◆ **WHAT YOU HAVE TO DO**: Find every line containing the word "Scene" in the records below; report only how many there are.

"""

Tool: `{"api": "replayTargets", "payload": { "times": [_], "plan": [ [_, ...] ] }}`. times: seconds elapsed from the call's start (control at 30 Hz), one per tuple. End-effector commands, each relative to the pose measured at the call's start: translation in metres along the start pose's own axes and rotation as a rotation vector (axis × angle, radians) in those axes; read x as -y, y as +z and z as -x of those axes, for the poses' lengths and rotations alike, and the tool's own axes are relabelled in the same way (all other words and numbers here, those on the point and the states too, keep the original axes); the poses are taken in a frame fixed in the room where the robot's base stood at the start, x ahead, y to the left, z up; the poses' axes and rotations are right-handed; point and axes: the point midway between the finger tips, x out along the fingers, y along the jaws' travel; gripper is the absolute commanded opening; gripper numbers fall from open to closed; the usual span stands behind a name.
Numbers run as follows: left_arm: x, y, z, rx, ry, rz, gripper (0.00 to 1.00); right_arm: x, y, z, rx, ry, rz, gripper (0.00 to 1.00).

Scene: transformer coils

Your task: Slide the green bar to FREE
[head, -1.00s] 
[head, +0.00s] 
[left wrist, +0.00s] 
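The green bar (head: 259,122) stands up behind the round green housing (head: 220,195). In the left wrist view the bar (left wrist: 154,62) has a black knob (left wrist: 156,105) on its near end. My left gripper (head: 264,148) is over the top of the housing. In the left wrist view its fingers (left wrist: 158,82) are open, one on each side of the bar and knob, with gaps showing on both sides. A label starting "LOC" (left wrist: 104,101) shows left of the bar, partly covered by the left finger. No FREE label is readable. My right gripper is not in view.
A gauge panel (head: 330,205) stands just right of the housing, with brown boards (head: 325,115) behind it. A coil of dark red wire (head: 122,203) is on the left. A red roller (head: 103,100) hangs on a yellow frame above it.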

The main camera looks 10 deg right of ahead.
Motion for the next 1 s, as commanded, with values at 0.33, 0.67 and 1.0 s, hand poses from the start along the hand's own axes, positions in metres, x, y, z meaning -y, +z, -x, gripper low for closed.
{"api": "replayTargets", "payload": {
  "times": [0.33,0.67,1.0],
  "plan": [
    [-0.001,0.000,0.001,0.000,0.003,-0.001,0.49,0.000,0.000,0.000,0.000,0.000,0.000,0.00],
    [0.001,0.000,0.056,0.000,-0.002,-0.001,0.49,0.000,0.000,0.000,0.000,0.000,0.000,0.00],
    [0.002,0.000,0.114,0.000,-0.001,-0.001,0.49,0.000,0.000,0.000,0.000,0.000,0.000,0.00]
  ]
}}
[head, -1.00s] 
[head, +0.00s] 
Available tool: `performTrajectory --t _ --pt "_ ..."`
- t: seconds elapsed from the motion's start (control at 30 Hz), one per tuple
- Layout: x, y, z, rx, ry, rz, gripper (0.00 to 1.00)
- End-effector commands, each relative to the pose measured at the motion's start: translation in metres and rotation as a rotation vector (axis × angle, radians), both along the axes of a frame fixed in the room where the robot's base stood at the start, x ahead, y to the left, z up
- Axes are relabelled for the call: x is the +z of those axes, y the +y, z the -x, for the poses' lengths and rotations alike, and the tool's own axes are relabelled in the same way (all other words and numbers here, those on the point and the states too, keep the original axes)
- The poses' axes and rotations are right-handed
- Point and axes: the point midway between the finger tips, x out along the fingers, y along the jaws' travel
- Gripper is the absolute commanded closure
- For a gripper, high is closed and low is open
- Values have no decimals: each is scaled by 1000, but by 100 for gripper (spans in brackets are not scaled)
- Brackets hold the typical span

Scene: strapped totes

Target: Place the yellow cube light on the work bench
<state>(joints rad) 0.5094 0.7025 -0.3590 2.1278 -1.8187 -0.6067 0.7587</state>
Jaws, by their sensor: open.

"""

◆ **THE REPLY**: 2